High Court upholds 25 years of ‘harsh’ precedent in historic abuse case – Lawyers Weekly

In a major decision handed down on Wednesday (13 November), the High Court overturned a finding of the Supreme Court of Victoria that the Catholic Church was vicariously liable for Father Bryan Coffey’s abuse of a victim known only as DP.

Given the Supreme Court found Coffey was not an employee of the Roman Catholic Diocese of Ballarat, the issue before the High Court was whether the boundaries of vicarious liability should be extended to include relationships that are “akin to employment”.

Accounting for the decades of precedent, the bench answered no.

Maurice Blackburn’s principal lawyer in its abuse compensation practice, John Rule, said the decision would mean the church “will be able to again evade responsibility for the scourge of child abuse”.

“This decision puts Australia at odds with other common law jurisdictions like the UK and Canada who have developed the principle of vicarious liability to meet the scourge of child abuse,” he said.
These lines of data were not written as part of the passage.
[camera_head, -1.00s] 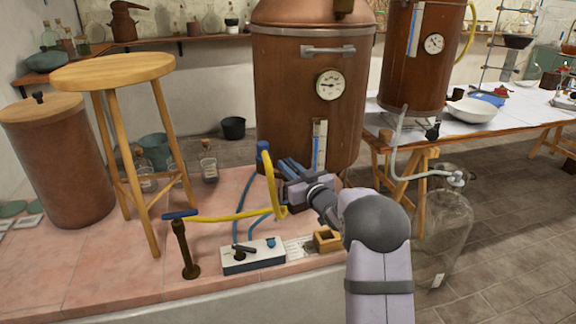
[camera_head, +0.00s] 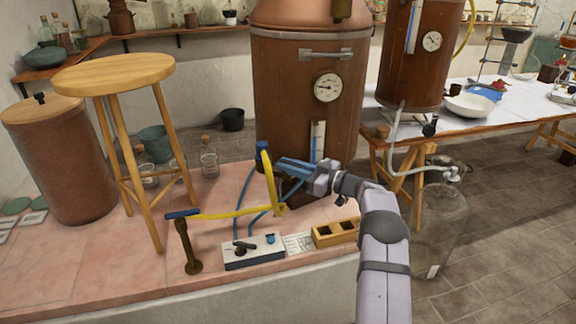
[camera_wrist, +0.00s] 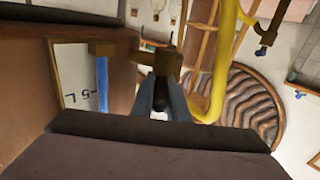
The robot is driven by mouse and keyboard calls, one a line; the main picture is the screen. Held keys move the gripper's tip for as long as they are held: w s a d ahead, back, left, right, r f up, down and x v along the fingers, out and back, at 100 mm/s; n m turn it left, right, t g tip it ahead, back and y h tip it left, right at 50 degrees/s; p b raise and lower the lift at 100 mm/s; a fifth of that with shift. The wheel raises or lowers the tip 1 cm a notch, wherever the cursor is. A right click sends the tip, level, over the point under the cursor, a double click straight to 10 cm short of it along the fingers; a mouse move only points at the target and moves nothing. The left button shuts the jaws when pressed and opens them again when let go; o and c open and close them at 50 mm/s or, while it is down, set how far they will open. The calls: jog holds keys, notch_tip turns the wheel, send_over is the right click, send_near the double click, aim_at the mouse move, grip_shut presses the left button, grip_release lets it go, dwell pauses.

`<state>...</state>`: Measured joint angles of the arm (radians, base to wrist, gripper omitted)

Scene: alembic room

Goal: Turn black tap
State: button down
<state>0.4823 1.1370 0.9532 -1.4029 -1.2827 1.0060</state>
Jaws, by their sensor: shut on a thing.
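My gripper (camera_head: 288,166), with blue-grey fingers, is at the lower front of the large copper boiler (camera_head: 295,100), just below its sight gauge. In the wrist view my gripper (camera_wrist: 160,98) is shut on a small black part, which appears to be the handle of the black tap (camera_wrist: 160,97). A brass fitting (camera_wrist: 155,66) is just beyond the fingertips. In the head view the gripper hides the tap, so its angle cannot be told there.
A yellow hose (camera_head: 225,215) runs close beside the gripper to a blue-topped brass stand (camera_head: 185,245). A white control box (camera_head: 253,251) and a wooden block with square holes (camera_head: 335,232) lie in front. A glass carboy (camera_head: 440,225) stands at right.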

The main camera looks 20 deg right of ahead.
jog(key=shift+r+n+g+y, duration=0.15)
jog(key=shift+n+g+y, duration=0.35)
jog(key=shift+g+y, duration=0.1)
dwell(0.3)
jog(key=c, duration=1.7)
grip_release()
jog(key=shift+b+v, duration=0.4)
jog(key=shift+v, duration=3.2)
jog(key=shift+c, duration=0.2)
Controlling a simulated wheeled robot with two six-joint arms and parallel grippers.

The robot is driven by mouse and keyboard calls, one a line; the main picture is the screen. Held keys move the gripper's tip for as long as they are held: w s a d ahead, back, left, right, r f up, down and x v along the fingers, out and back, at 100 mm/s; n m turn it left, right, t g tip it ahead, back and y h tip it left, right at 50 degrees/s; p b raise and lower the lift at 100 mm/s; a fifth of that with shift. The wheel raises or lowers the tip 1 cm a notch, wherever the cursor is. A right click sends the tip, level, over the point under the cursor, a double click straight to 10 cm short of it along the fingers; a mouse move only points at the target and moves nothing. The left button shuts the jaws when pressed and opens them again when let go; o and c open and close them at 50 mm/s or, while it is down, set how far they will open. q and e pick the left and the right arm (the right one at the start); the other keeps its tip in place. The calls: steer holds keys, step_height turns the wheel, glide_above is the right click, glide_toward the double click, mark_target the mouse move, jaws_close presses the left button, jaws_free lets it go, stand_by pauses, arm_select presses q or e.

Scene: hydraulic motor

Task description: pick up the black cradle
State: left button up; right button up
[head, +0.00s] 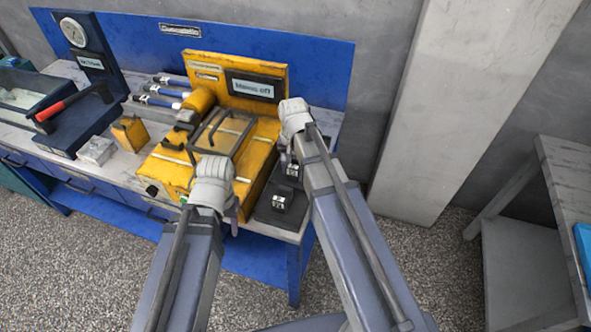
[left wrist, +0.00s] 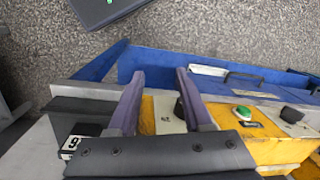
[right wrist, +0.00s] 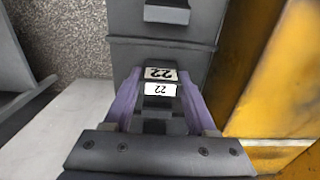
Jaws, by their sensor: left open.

However, in two decisions released alongside this, the High Court upheld the principle that permanent stays should only be used in exceptional circumstances for historic abuse cases.

Rule said the decisions were welcomed so survivors of child sexual abuse are not “excluded” from securing justice “simply because their abuser died before they came forward”.

The Coffey case is Bird v DP (a pseudonym) [2024] HCA 41.